RESEARCH PAPERS: Gas Turbines: Structures and Dynamics

The Effect of Misalignment on Rotor Vibrations

[+] Author and Article Information
J. L. Nikolajsen

Staffordshire University, School of Engineering, Stafford, ST18 0AD, England

J. Eng. Gas Turbines Power 120(3), 635-640 (Jul 01, 1998) (6 pages) doi:10.1115/1.2818193 History: Received January 31, 1996; Online November 19, 2007


Rotors with three or more fluid-film bearings (or fluid seals) have “redundant” supports, and, therefore, interdependent bearing loads that are generally unknown both in magnitude and direction. The steady-state bearing eccentricities and the dynamic stiffness and damping coefficients of the bearings are, therefore, also unknown since both are functions of the bearing loads.
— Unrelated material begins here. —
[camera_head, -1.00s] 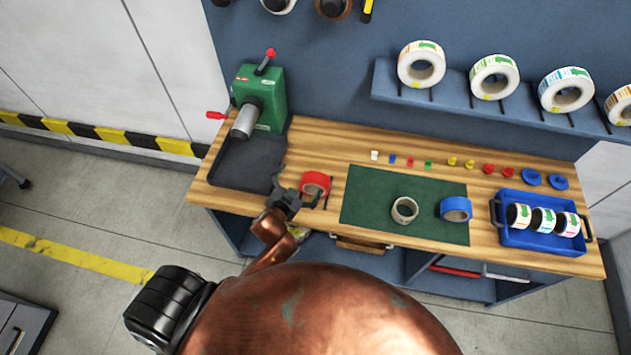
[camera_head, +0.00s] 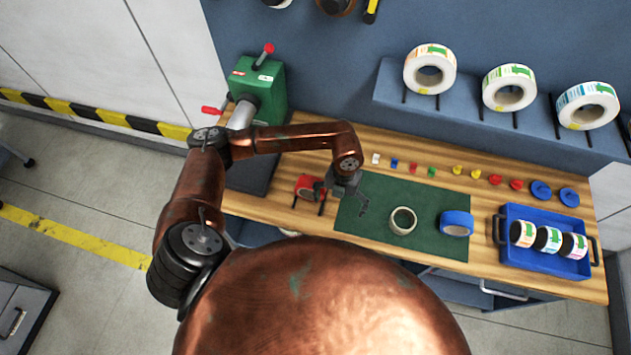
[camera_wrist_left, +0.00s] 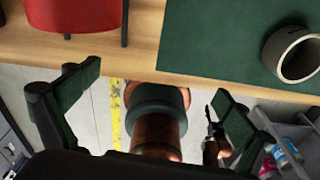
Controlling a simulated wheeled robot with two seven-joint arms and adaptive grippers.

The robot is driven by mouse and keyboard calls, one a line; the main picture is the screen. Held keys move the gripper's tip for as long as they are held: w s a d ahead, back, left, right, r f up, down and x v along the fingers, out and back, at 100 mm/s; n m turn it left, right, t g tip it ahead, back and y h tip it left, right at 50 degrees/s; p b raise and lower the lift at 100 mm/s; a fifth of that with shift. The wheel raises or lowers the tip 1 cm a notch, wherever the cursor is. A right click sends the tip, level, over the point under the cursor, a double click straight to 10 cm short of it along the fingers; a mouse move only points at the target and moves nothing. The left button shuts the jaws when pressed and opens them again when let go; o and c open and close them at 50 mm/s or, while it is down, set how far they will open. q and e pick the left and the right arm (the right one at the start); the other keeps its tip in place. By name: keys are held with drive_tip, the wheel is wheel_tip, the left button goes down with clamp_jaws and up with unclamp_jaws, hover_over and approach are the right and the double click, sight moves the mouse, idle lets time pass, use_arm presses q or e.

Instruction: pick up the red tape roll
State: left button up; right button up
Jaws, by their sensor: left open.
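The red tape roll (camera_head: 306,186) lies on the wooden bench top, just left of the green mat, and my left gripper partly covers its right side in the head view. In the left wrist view the red roll (camera_wrist_left: 74,14) shows at the top left, cut off by the edge. My left gripper (camera_head: 345,200) is over the left part of the mat, to the right of the roll. Its two fingers (camera_wrist_left: 150,100) are spread wide with nothing between them. My right gripper is not in view.
A beige tape roll (camera_head: 402,221) and a blue tape roll (camera_head: 456,224) are on the green mat (camera_head: 385,190). A blue tray (camera_head: 547,263) with label rolls stands at the right. The green rewinder (camera_head: 262,90) stands at the left, and small coloured pieces line the back.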

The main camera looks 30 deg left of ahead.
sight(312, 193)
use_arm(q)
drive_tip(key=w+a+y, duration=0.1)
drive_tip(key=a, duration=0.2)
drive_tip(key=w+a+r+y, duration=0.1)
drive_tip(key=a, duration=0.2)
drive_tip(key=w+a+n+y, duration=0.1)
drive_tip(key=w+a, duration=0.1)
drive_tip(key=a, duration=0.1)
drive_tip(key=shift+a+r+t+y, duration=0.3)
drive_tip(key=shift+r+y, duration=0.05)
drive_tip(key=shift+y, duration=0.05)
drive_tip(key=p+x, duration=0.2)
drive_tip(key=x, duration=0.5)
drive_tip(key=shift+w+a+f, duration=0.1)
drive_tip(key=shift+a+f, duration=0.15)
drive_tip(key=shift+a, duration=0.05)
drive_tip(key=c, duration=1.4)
Thus, the dynamic behavior of multibearing rotors generally cannot be predicted with good accuracy without access to a procedure for calculating the steady-state bearing loads and eccentricities. This paper outlines such a procedure in terms of both the influence coefficient method, the transfer matrix method, and the finite element method. Radial bearing misalignment and flexibility of the bearing back-up structures are accounted for. Once the eccentricities are available, the bearing stiffness and damping coefficients can be calculated in the usual way and used to predict critical speeds, instability threshold speed, and rotor response to imbalance. A numerical example is presented that illustrates some of the nonlinear effects of bearing support redundancy, notably the large variations in instability threshold speed with radial bearing misalignment. The example shows how the method can be used to determine the level of bearing misalignment that leads to optimum rotor stability. It is concluded that no simple guide lines exist by which optimum stability can be achieved. Neither perfect bearing alignment nor equal load sharing between bearings necessarily lead to optimum stability.